We used to kill flies all day, but it seemed to make no difference to their numbers, possibly because we did not do it systematically enough. So the Camp Welfare Committee organized a Grand Fly-swatting Contest. Each man was to collect the corpses of his fallen enemies into tins, and the man who could produce the most evidence of his zeal would receive a handsome prize. We started swatting for all we were worth. We made weapons out of cardboard and pieces of wood, and laid about us with a will. There was no need to go out to seek our prey; we simply stayed in one place and banged repeatedly at the same patch of sunlit wall. One stroke would often yield a dozen flies. We filled tin after tin and took them to the welfare office, where the day’s bag was credited to our name, and the heaps of corpses were disposed of in some manner into which we did not enquire.
Fly-swatting slogans were posted up everywhere, in English and Afrikaans, to stimulate us to further effort. An alluringly gruesome poster depicted a seductive-looking female fly perched upon a heap of eggs, with statistics of the number of offspring she was capable of producing in a season. We swatted away, and hoped that our victims were females. There were pessimists amongst us, who said that all these efforts were simply a waste of time, but after some weeks of intensive swatting it did seem as though there were not quite so many flies as before.
Another trouble, however, began to afflict us, which we could not cope with, whatever we tried to do. There were many wooden bunks in each hut, and each bunk harboured its permanent society of bedbugs. When the weather became really hot, those bugs multiplied so fast that they beat us altogether. The trouble with those things was that they hid away during the daylight in all the cracks in the walls and in the bunks. As soon as the lights went out, they emerged for their nightly activities, and drove us nearly mad. Each of their bites raised a blister on our skin; and they were such big dirty creatures that even the thought of them kept us from sleeping. When we caught them, by groping about in the darkness, they squashed messily, and gave off a disgusting smell. There was nothing that we could do to get rid of them. Our efforts must have made some difference, but they still managed to make our nights miserable.
It became a matter of routine to carry out a systematic debugging, every forenoon. We got thin strips of steel from packing-cases, and poked into the crevices of our bunks. They would come out, stained with blood, and bugs would scatter in all directions. We would take all the movable parts of the beds outside, and deal thoroughly with every crack, every day: we must have killed thousands of the creatures, but still they bred too fast for us. We organized days of thorough cleansing, when we took the bunks entirely to pieces, and washed them with strong disinfectant. We used to think that the nights following these campaigns were always the worst of all. Perhaps the bugs were making up for having had a bad day of it.
One man, of a mathematical turn of mind, had the curiosity to take his bed apart, and to count the bugs which he found in several of the places where one piece of wood was joined to another.
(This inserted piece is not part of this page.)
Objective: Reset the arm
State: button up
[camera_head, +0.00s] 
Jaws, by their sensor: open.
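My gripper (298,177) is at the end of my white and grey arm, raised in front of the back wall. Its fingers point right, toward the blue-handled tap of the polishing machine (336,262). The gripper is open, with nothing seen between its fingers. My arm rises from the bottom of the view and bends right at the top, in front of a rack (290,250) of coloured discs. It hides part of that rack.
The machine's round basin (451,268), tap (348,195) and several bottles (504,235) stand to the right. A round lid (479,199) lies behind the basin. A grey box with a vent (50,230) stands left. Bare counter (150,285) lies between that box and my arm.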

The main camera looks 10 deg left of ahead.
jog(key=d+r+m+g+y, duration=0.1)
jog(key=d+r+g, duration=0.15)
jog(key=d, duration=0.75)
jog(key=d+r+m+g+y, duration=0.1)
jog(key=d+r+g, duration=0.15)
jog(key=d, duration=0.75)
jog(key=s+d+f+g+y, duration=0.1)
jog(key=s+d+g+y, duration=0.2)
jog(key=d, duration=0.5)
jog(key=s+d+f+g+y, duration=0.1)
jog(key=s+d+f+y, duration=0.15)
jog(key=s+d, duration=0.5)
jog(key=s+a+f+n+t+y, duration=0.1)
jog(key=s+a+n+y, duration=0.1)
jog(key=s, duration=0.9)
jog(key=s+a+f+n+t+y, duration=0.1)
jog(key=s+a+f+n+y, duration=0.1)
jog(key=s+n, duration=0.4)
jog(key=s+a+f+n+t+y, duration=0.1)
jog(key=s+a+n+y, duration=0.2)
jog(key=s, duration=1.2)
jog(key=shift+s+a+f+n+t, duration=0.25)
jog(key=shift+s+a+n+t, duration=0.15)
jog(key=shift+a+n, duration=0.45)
He found an average of about twenty-five in each place; and as there were one hundred and thirty-two bug-cracks in each double bunk, he calculated that he and his mate shared three thousand three hundred bugs between them.
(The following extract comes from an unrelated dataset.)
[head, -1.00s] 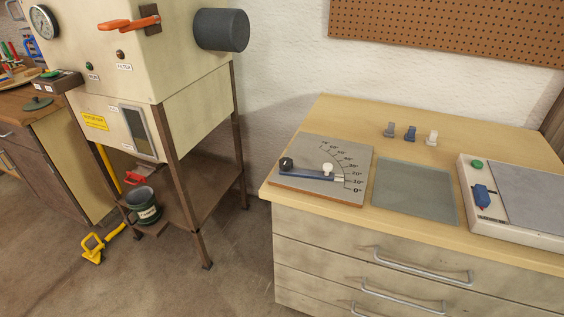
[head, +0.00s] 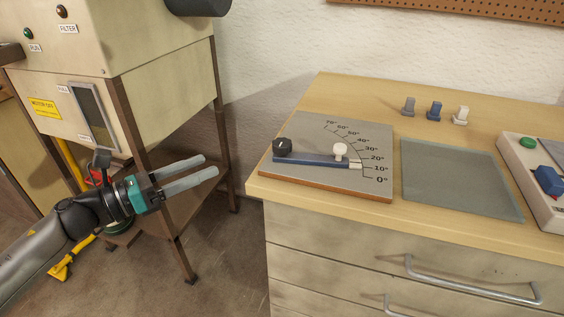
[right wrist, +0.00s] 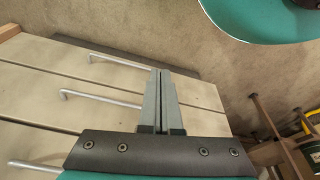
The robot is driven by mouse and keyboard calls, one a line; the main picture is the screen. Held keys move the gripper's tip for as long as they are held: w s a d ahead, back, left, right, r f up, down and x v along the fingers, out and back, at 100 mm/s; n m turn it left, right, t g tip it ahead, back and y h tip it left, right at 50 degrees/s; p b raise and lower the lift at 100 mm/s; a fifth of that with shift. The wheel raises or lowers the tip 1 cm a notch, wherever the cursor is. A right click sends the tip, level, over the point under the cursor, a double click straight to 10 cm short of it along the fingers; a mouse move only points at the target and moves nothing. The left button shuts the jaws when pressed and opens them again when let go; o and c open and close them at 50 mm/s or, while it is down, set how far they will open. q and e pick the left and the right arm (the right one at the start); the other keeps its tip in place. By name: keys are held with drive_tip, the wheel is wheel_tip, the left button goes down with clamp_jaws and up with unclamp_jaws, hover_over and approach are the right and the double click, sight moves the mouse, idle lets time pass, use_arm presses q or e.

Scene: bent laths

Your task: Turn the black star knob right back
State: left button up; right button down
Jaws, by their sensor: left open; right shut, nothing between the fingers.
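The black star knob (head: 283,147) sits at the left end of the blue arm (head: 315,160) on a grey angle plate (head: 330,130) with a degree scale. The blue arm lies along the lower part of the scale, its pale tip between 0° and 20°. A white knob (head: 340,150) stands on the arm. My left gripper (head: 210,167) is open and empty, left of the cabinet and apart from the knob. My right gripper (right wrist: 162,75) is shut and empty in the right wrist view, in front of the drawer fronts; it is not in the head view.
The plate lies on a wooden cabinet top (head: 300,92) with drawer handles (head: 470,285) in front. A grey-green mat (head: 460,180) lies right of it. Several small clips (head: 435,110) stand behind. A machine on legs (head: 150,60) stands left, with a gap before the cabinet.

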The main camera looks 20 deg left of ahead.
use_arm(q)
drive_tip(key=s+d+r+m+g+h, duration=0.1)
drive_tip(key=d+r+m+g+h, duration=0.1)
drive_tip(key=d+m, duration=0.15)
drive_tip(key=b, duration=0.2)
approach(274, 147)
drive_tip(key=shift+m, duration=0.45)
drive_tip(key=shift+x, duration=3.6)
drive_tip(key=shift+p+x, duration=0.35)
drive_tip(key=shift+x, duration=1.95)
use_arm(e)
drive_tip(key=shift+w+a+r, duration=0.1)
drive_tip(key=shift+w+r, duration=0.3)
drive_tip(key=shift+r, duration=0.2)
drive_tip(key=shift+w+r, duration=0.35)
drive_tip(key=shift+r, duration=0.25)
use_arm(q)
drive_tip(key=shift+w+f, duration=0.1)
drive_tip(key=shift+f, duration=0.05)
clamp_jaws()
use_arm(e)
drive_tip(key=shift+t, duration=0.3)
We even took the bunks outside, and burned all the cracks by holding them over the flames of blowers: but this had no apparent effect. Then a few men began to take their palliasses outside, to sleep under the stars. This was one of the things which we were not supposed to do, unfortunately; and the Carabinieri used to go round in the middle of the night to make the men go back to their huts. We persisted, however, and protested, till at length the Commandant, who generally did all he could to help us, gave permission to sleep outside. This Commandant had been a prisoner in the last war, and sympathized with us to some extent. The regulations prevented him from doing very much, but he did make it possible for this to be a decent camp. So we abandoned the huts to the bugs, leaving them in possession, and took our bedding outside. Fortunately, the bugs, being a conservative race, went on living in the cracks as all their forebears had done, and did not think of lurking on the blankets. One or two did sometimes follow us outside: but these were easily dealt with.
It was pleasant to sleep beneath the sky on those warm summer nights, to wake up sometimes and see the stars, the same constellations that our people could see at home; and it seemed only a little way over the world’s rim to where they were still living and thinking about us, or so we hoped. Sometimes a dew would come down in the early morning, and we would wake in the midst of a mizzling mist; but it did us no harm. We went inside only for air-raids, during which we were not allowed out of the huts. We used to wake on hearing the bugle, to find that all the lights in the camp were out. Then the Carabinieri would come and move us inside among the bugs. We would hear the planes coming over, and sometimes bombs would explode a long way off, usually in the direction of Genoa. As soon as the lights came on again, and the bugle sounded, we moved outside. These raids became more and more frequent, till they happened nearly every night, so some of the men took to sleeping beneath the huts, where they could not be seen. It was not very comfortable there, however; and bugs were liable to fall on them through cracks in the floor, so most of us preferred to sleep in the open, and to come inside during the raids.